The national leadership of the NHS has issued an unprecedented warning to politicians that it cannot continue at current funding levels, and will need additional resources worth more than 1.5 per cent a year in real terms over the next parliament.

The health service cannot make enough efficiency savings to bridge its projected £30bn funding gap by 2021 if its real terms funding remains flat over the next five years, according to a document setting out the shared view of national NHS leaders.

The NHS Five Year Forward View, published today, warns that even if the NHS can continue to make annual productivity gains at nearly double its long term average, its budget will be £16bn short at the end of that period.

However, it sets out an ambition to make efficiency gains at an even greater rate than has been accomplished during the current period of austerity, through upfront investment to transform care models and working practices.

Even this would not close the gap. Monitor chief executive David Bennett told journalists yesterday that efficiency gains at the maximum level the forward view considers possible would leave the NHS £8bn short in 2021.

Simon Stevens

Simon Stevens said the forward view was the ‘first time ever the NHS itself has set out a clear sense of direction for how services need to evolve’

Closing that remaining gap would require real terms growth in NHS funding worth 1.5 per cent a year over the course of the next parliament, he added.

The document makes clear that efficiency gains at the upper level will only be possible if “the NHS gets the needed infrastructure and operating investment” to move rapidly to the new care models and ways of working it advocates.

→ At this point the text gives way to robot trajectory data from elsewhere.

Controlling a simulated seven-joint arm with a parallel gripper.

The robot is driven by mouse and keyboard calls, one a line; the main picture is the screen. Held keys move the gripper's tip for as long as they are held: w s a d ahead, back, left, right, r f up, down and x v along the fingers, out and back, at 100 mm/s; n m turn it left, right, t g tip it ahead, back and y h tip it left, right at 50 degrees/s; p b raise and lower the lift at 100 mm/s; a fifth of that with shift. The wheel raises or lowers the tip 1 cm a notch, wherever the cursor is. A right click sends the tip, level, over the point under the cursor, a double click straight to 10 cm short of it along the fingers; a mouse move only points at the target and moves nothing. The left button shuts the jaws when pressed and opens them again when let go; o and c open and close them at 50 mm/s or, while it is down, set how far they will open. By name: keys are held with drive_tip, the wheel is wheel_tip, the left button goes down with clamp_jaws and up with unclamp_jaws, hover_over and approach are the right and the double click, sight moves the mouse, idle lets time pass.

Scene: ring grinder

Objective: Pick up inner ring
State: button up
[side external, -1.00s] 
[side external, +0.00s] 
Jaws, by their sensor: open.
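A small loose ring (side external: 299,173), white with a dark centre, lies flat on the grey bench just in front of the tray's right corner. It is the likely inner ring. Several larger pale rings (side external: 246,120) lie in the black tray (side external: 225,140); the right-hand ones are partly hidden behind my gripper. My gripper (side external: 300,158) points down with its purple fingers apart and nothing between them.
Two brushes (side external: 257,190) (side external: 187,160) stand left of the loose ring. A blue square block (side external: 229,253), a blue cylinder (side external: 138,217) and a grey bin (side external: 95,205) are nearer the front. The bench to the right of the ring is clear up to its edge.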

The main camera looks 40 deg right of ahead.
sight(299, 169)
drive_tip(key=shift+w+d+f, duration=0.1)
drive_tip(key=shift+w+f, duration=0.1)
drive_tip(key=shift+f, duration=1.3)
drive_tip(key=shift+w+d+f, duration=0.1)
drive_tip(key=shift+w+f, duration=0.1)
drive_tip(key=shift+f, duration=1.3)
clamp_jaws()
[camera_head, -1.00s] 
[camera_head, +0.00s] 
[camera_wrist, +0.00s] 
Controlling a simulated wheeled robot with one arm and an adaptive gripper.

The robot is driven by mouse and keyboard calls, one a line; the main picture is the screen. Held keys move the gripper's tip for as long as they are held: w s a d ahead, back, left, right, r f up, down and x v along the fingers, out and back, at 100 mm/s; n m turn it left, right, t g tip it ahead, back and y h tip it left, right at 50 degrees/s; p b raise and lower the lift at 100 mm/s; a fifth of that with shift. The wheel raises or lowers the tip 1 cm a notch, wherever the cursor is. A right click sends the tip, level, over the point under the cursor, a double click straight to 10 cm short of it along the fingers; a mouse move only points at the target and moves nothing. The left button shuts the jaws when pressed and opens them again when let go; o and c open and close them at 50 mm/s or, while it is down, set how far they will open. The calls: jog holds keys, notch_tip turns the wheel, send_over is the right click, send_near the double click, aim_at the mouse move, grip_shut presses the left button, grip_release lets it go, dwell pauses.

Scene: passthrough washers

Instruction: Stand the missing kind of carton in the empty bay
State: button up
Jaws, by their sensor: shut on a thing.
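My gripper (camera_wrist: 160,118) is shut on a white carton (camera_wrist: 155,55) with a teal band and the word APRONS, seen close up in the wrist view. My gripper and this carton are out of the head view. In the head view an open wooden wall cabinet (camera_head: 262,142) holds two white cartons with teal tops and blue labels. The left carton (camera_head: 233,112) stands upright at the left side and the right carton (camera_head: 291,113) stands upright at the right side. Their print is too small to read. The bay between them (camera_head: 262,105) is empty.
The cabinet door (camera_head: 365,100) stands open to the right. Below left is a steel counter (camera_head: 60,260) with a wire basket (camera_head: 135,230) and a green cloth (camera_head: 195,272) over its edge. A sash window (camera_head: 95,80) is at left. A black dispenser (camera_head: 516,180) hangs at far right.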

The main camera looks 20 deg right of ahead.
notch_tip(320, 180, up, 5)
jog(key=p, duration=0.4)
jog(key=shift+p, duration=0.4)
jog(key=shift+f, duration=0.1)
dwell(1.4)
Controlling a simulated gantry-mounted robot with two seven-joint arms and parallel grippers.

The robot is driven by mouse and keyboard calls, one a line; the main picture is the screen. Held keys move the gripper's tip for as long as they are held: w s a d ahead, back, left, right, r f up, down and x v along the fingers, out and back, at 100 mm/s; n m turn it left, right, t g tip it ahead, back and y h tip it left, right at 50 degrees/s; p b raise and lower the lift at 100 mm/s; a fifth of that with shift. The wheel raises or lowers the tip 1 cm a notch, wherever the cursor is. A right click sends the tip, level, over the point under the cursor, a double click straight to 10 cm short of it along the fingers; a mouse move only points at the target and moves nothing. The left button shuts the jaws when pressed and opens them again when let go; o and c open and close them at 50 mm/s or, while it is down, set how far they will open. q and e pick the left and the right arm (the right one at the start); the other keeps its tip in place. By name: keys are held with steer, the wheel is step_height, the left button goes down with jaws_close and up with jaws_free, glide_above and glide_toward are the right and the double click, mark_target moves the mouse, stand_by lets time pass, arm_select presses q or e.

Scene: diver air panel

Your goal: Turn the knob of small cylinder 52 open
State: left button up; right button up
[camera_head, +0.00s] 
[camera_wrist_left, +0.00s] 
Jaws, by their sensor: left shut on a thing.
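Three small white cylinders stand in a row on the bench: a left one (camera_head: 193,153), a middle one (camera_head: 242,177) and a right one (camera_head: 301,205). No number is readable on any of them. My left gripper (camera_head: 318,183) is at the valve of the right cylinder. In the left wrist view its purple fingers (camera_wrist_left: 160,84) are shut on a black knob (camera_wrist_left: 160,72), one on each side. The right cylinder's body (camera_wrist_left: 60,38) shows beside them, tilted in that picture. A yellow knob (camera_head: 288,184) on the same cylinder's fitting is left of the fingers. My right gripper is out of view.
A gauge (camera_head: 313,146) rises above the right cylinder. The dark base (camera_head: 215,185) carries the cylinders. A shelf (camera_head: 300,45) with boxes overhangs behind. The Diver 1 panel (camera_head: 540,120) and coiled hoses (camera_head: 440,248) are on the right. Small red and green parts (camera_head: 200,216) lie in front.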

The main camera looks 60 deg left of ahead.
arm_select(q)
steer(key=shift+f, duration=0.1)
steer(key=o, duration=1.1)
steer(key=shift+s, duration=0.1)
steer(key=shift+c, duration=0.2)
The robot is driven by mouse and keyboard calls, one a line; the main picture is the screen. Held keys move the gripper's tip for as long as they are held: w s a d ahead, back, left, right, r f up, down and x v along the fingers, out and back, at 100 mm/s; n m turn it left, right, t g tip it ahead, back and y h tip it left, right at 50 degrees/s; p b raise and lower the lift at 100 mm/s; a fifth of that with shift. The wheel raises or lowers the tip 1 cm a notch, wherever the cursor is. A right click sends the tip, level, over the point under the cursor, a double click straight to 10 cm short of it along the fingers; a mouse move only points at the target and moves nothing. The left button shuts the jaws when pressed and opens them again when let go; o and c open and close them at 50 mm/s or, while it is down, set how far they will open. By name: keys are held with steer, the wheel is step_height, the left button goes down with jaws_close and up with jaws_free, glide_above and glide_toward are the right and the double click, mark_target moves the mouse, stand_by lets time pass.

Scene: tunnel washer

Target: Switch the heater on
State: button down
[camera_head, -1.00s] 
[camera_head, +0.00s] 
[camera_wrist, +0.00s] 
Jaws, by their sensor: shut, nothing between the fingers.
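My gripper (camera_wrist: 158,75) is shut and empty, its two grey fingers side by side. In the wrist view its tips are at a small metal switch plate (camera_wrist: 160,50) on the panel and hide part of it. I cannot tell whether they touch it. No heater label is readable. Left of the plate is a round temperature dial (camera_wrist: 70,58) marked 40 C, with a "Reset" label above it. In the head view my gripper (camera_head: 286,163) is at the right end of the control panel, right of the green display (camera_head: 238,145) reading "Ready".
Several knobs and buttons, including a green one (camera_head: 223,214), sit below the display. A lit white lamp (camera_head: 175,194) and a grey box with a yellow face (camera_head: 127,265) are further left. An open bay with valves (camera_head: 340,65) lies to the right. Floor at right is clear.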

It floats the possibility that some of the money needed to “pump prime” new care models could be raised by selling off surplus NHS land and property, and by encouraging foundation trusts to spend cash sitting on their balance sheets.

But it leaves open the possibility that it might need the next government to find an additional “transition fund” on top of real terms growth.

NHS England chief executive Simon Stevens said the forward view marked the “first time ever the NHS itself has set out a clear sense of direction for how services need to evolve and improve”.

He told HSJ this was possible due to the greater distance between the leadership of the NHS and the government following the creation of NHS England under the health reforms.

Asked whether anything that had been left out of the report due to government pressure, Mr Stevens said NHS England and the other arm’s length bodies had “had control of it”.